La possibilità di armonizzare le normative da questo punto di vista è comunque solo parziale, non essendo in ogni caso tecnicamente possibile procedere alla registrazione di due domini identici e col medesimo suffisso, anche in assenza di qualsiasi confondibilità tra i soggetti richiedenti.
Il Tribunale di Bari, con ordinanza del 24 luglio 1996, ha respinto la richiesta della società commerciale Teseo S.p.a. di inibire alla Teseo Internet Provider S.r.l. l’utilizzazione del domain name “teseo.it”, ritenendo insussistente il rischio di confusione, dal momento che il nome Teseo, utilizzato da numerose imprese italiane, non è dotato di originalità; le due società, peraltro, svolgevano attività molto diverse.
In considerazione dell’assenza della qualità di imprenditore nell’utilizzatore del domain name, il Tribunale di Modena, con ordinanza del 23 ottobre 1996, ha escluso che l’utilizzo del dominio “Foroit” per identificare un sito destinato a ospitare gratuitamente una conferenza in rete rivolta ad avvocati e procuratori legali potesse configurare un atto di concorrenza sleale nei confronti della società editrice della rivista giuridica Il Foro Italiano (nota anche nella forma abbreviata “Foro it.”).
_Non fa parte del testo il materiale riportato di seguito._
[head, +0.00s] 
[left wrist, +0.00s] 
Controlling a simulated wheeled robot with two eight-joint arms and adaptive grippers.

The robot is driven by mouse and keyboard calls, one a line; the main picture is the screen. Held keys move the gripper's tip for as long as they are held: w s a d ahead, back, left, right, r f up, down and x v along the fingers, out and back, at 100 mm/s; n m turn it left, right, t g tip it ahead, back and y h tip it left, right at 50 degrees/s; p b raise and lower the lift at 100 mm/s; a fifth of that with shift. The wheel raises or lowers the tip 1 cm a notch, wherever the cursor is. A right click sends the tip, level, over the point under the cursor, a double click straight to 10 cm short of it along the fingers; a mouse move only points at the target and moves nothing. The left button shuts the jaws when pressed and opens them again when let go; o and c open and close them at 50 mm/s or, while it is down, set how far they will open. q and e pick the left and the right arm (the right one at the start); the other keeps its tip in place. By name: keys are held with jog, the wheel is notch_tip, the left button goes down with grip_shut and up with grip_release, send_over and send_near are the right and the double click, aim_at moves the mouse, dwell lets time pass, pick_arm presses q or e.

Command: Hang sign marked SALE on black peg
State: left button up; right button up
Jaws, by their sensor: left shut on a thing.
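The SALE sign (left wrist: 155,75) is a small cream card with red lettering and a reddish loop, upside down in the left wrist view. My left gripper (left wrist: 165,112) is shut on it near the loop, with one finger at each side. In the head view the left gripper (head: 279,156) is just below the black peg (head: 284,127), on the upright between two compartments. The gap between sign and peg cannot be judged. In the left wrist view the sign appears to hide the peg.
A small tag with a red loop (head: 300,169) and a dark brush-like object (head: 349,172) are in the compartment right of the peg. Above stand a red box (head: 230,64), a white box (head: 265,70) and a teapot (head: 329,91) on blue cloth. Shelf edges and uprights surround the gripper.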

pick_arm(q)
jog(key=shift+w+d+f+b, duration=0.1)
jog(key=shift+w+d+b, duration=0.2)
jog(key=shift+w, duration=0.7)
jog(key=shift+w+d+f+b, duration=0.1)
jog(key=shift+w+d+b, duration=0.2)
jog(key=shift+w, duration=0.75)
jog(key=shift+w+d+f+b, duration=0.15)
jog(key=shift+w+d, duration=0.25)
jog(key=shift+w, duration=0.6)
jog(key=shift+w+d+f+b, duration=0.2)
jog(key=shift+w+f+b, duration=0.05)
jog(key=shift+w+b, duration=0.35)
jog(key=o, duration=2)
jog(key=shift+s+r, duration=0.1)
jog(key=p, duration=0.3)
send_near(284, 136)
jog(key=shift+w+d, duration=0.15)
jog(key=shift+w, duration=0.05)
Ha comunque accolto la richiesta della casa editrice di inibire in via d’urgenza l’uso del dominio in questione, ritenendo esser stato violato l’art. 100 della legge sul diritto d’autore, che vieta la riproduzione del titolo di un’opera ed esser stata lesa l’identità personale della ricorrente “che ha il diritto di non vedersi riferito il contenuto del sito Foroit perché, almeno parzialmente, estraneo al carattere propriamente scientifico della rivista”.